▸ **What you should do**:
Show every line below where "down" can be found.

▸ **Supplied data**:
** begin **

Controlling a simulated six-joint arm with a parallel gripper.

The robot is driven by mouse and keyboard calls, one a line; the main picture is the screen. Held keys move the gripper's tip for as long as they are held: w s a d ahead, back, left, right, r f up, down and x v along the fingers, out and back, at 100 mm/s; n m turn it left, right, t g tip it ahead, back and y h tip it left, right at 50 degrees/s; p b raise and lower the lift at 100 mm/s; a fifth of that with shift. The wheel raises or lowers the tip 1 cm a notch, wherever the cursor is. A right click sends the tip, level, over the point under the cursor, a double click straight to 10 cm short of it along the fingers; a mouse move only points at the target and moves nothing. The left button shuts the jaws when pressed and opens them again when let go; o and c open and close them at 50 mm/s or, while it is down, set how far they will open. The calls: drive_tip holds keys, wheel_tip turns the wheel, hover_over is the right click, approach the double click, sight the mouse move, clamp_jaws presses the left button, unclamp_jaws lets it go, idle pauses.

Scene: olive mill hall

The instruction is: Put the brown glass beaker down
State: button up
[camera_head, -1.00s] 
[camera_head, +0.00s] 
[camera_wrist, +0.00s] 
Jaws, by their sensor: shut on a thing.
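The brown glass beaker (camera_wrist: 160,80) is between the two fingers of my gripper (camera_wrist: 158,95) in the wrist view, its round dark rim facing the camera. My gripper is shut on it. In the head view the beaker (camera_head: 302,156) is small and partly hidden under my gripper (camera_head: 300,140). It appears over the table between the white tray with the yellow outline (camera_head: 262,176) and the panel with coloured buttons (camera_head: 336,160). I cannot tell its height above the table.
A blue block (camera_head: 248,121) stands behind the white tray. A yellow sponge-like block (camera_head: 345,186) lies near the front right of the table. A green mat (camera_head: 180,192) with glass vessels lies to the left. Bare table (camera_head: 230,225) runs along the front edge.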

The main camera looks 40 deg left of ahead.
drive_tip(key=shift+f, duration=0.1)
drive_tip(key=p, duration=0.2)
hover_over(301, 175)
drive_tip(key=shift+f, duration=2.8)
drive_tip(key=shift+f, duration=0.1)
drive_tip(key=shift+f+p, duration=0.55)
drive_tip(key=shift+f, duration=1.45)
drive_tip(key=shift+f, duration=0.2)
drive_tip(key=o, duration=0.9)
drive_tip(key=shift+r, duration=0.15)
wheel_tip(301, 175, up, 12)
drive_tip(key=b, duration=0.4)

** end **

▸ **Task answer**:
The robot is driven by mouse and keyboard calls, one a line; the main picture is the screen. Held keys move the gripper's tip for as long as they are held: w s a d ahead, back, left, right, r f up, down and x v along the fingers, out and back, at 100 mm/s; n m turn it left, right, t g tip it ahead, back and y h tip it left, right at 50 degrees/s; p b raise and lower the lift at 100 mm/s; a fifth of that with shift. The wheel raises or lowers the tip 1 cm a notch, wherever the cursor is. A right click sends the tip, level, over the point under the cursor, a double click straight to 10 cm short of it along the fingers; a mouse move only points at the target and moves nothing. The left button shuts the jaws when pressed and opens them again when let go; o and c open and close them at 50 mm/s or, while it is down, set how far they will open. The calls: drive_tip holds keys, wheel_tip turns the wheel, hover_over is the right click, approach the double click, sight the mouse move, clamp_jaws presses the left button, unclamp_jaws lets it go, idle pauses.
The instruction is: Put the brown glass beaker down

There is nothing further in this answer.